" If history teaches us anything, it's that today's habit may be 
tomorrow's abomination. What people saw as a matter of course in the 
streets of 17th-century London -- rich men beating their servants, 
crowds gathered in a festival mood to watch bloody executions -- 
would horrify the pedestrian of 2007. Morality, too, has a history, 
but the people of any given period usually don't see it that way. 
They think that they already have a pretty solid understanding of 
right and wrong (even if they find it difficult to be virtuous) and 
rarely imagine that future generations might view them as 
unenlightened at best and depraved at worst. 

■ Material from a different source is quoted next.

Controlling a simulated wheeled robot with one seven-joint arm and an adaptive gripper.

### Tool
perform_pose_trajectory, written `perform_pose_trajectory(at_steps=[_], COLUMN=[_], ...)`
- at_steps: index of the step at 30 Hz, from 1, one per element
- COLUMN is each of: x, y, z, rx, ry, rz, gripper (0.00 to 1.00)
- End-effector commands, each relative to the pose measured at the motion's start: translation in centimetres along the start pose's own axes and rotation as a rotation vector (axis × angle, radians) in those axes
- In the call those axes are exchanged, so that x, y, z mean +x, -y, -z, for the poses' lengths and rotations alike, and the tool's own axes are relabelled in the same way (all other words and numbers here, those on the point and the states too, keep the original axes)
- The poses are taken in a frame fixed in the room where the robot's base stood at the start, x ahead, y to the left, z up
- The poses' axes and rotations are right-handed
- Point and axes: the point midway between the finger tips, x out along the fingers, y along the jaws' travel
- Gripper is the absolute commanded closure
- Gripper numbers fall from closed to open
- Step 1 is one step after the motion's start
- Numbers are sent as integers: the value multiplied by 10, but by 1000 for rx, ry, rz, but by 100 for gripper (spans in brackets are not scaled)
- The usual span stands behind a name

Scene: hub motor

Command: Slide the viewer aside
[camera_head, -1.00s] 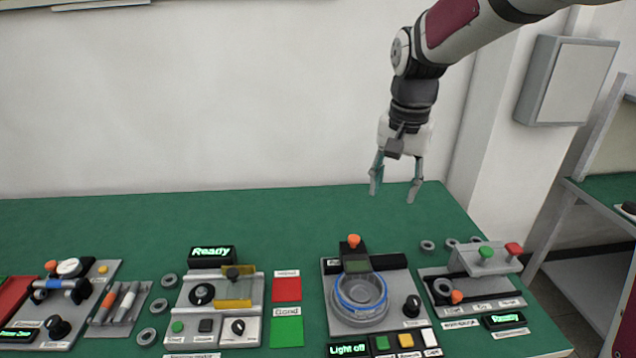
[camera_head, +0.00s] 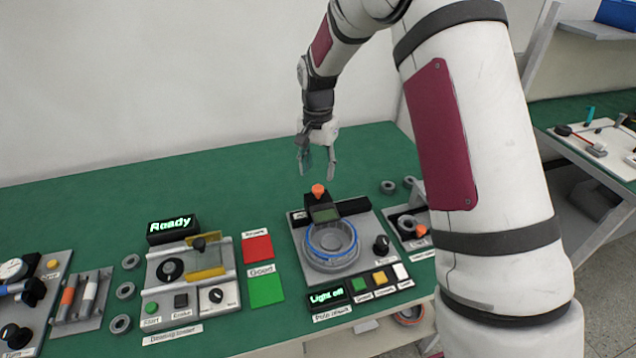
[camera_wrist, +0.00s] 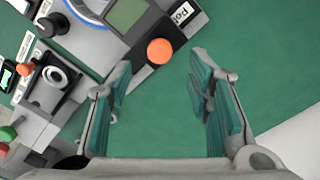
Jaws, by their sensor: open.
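The viewer (camera_head: 325,213) is a dark block with a greenish screen and an orange knob (camera_head: 318,190) on top. It sits on a dark rail at the back of a grey station, above a round ring part with a blue edge (camera_head: 331,244). My gripper (camera_head: 317,172) is open and empty, pointing down above and behind the knob. In the wrist view the orange knob (camera_wrist: 160,51) lies beyond the fingertips, near the upper middle, with the screen (camera_wrist: 125,14) beside it. The open jaws (camera_wrist: 160,75) touch nothing.
The station has a black dial (camera_head: 381,244), a "Light off" display (camera_head: 327,297) and several coloured buttons at its front. Red and green mats (camera_head: 266,291) and another station with a "Ready" display (camera_head: 170,225) lie to the left. Grey rings lie at right. The green table behind is clear.

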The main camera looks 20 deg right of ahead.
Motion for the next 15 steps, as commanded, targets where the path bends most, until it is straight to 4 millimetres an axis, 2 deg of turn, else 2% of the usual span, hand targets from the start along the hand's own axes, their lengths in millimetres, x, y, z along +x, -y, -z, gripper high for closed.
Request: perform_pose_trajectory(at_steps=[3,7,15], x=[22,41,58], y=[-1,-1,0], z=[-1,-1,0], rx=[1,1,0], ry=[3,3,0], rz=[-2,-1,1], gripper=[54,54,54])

Activists, on the other hand, know different. They count on the 
evolution of morality. Recently, Adam Hochschild's fascinating "Bury 
the Chains" chronicled the means by which a group of committed 18th-
century idealists convinced their fellow citizens in Britain and 
America that slavery was an intolerable wrong. It wasn't easy, and it 
didn't happen overnight. Some people of that era thought that slavery 
was lamentable but intractable; others found it easy to justify an 
institution that brought them profits and comfort. Still others -- 
the majority, perhaps -- didn't give it much thought at all, as they 
sweetened their tea with sugar produced at brutal slave plantations 
on islands far, far away. 

 For this reason, even an omnivore should find an intellectual 
history of vegetarianism interesting. We, like the people of the 
early 1800s, could be living through a period of slow but profound 
ideological change. To the people of their own time, men like 
Granville Sharp and Thomas Clarkson -- early abolitionists and the 
founders of the first human rights movement -- seemed as impractical, 
as demanding, as self-righteous and as obsessed as many animal rights 
activists seem to us today. In the future, right-thinking people 
might look back at us meat eaters with the same disapproval we heap 
on those who considered slavery acceptable 200 years ago.